De kantonrechter stelt vast dat de werknemer zijn collega onheus heeft bejegend door verbaal zijn frustratie jegens haar te uiten en haar flink uit te schelden. Dat gedrag is volgens de kantonrechter ontoelaatbaar, maar onvoldoende voor een ontslag op staande voet, ook als juist is dat zijn collega’s voor hem zijn gevlucht en van streek zijn geraakt. De kantonrechter verwijt de werkgever dat deze nooit een officiële waarschuwing heeft gegeven bij eerdere gelegenheden waarbij de werknemer uit zijn slof is geschoten. De mondelinge waarschuwing van 8 februari 2022 was onvoldoende. Daardoor kon de werknemer de indruk hebben dat aan zijn gedrag niet zo zwaar werd getild. De kantonrechter vindt het ook aannemelijk dat de uitbarsting verband hield met spanningsklachten, welke klachten bij de werkgever bekend waren. Mede gelet op het langdurige dienstverband, de leeftijd en de verstrekkende gevolgen van het ontslag, had de werkgever moeten volstaan met een disciplinaire sanctie of een officiële waarschuwing.
Als gevolg van het oordeel van de kantonrechter moet de werkgever het salaris over de opzegtermijn vergoeden, de transitievergoeding betalen en een billijke vergoeding van € 7.500 betalen. De hoogte van die laatste vergoeding wordt gebaseerd op de volgende afwegingen:
• De werkgever kan een ernstig verwijt gemaakt worden van het onterechte ontslag op staande voet.

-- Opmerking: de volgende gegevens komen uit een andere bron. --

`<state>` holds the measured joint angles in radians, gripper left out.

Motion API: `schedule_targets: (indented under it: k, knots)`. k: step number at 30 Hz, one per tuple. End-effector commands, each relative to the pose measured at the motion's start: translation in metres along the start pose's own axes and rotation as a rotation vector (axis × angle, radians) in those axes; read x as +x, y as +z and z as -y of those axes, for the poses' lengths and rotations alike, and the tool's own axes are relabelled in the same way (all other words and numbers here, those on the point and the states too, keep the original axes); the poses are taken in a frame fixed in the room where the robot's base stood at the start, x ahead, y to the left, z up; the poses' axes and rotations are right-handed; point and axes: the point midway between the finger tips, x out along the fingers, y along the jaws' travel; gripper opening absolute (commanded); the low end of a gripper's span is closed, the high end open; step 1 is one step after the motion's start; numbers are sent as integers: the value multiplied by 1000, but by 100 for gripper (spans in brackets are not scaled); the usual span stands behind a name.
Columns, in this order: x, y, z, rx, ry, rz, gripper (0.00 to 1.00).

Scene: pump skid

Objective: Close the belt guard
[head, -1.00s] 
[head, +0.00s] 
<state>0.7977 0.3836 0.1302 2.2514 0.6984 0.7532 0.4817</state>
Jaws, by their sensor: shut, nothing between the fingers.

• De werknemer heeft inmiddels een andere baan gevonden, maar wel één met minder salaris en minder zekerheid.
• De arbeidsovereenkomst zou niet op korte termijn zijn geëindigd. Een ontbindingsverzoek zou zijn afgewezen omdat de werkgever geen dossier heeft opgebouwd.
• Het gedrag van de werknemer was ontoelaatbaar en kan hem verweten worden.
Verder houdt de kantonrechter rekening met de lengte van het dienstverband en de reeds te betalen transitievergoeding en gefixeerde schadevergoeding wegens het niet in acht nemen van de opzegtermijn.
Van deze beslissing van de kantonrechter schrikken wij toch wel een beetje. Als de werknemer zich heeft gedragen zoals de werkgever beschrijft (en als dat betwijfeld wordt zou de werkgever in staat gesteld moeten worden om dat te bewijzen), dan kan dat naar onze mening toch niet anders worden aangemerkt dan als verwijtbaar gedrag dat ontbinding van de arbeidsovereenkomst rechtvaardigt. Daarvoor hoeft de werkgever geen dossier op te bouwen. Voldoende is dan dat de werknemer duidelijk kon zijn dat zijn gedrag onaanvaardbaar was. Dat dat aan de werknemer niet duidelijk hoefde te zijn bij gebreke van officiële waarschuwingen lijkt ver gezocht, zeker gelet op de korte tijd daarvoor gegeven mondelinge waarschuwing (waarvan de werkgever zo nodig ook in de gelegenheid gesteld zou moeten worden om bewijs te leveren). Zeker van een verkoopmedewerker, wiens zakelijke resultaten afhankelijk zijn van succesvolle contacten met andere mensen, zou mogen worden verwacht dat hij anders met zijn collega’s zou omgaan.